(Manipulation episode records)
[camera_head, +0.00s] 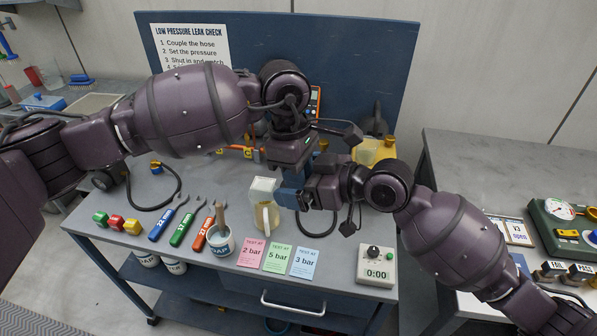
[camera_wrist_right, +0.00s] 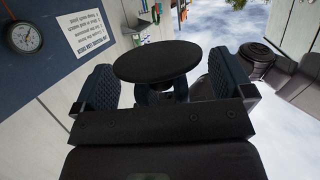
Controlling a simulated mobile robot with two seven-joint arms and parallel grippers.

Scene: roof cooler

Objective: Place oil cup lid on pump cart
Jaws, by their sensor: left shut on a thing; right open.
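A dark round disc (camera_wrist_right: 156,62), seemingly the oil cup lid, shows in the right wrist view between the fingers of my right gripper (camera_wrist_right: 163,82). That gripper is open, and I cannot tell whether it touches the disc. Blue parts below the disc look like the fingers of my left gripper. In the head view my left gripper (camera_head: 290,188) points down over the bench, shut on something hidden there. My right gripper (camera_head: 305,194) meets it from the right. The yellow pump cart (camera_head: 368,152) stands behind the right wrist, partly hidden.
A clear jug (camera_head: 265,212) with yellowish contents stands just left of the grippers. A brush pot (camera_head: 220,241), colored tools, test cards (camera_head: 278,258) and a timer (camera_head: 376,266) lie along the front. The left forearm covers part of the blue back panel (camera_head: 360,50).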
--
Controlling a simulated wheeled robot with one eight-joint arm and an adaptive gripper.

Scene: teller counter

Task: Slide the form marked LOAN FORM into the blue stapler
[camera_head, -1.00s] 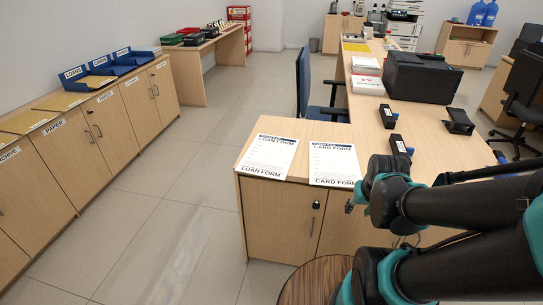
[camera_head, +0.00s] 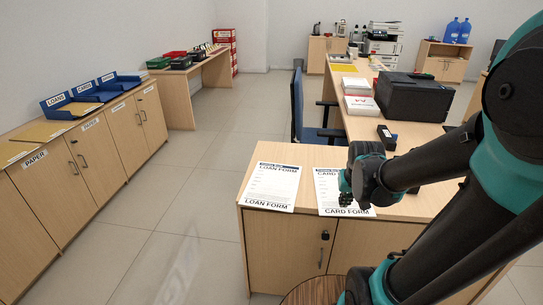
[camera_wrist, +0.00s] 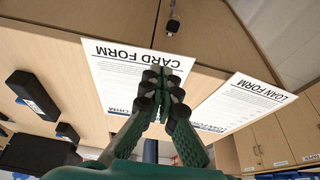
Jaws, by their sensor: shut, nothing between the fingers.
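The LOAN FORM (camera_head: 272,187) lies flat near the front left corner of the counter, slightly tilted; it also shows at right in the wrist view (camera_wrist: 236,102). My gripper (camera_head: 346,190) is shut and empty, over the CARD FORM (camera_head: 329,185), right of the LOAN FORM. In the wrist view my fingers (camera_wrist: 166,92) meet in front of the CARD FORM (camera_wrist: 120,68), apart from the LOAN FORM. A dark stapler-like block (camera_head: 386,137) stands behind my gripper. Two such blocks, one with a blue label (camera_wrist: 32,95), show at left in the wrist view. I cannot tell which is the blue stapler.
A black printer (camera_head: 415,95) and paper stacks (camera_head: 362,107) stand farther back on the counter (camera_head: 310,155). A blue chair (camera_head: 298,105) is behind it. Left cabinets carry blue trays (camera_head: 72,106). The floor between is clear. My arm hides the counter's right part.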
--
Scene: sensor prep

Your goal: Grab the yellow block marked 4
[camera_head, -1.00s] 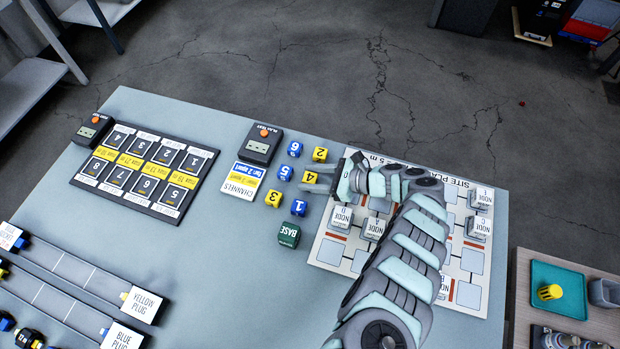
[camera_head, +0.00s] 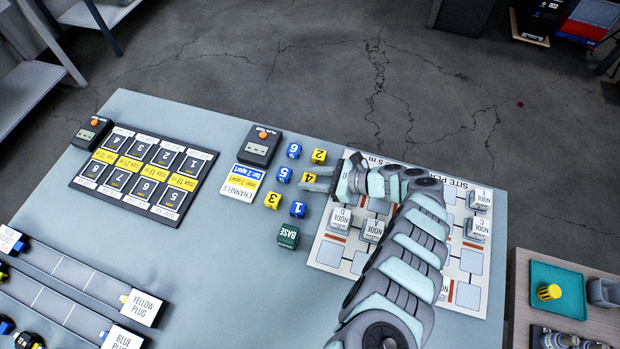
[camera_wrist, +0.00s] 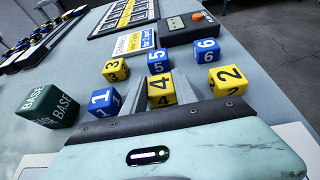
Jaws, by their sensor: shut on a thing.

Written request:
Extract every line that has the string "simulated" in it.

Solution for this task:
Controlling a simulated mobile robot with two seven-joint arms and parallel grippers.
Controlling a simulated wheeled robot with one eight-joint arm and an adaptive gripper.

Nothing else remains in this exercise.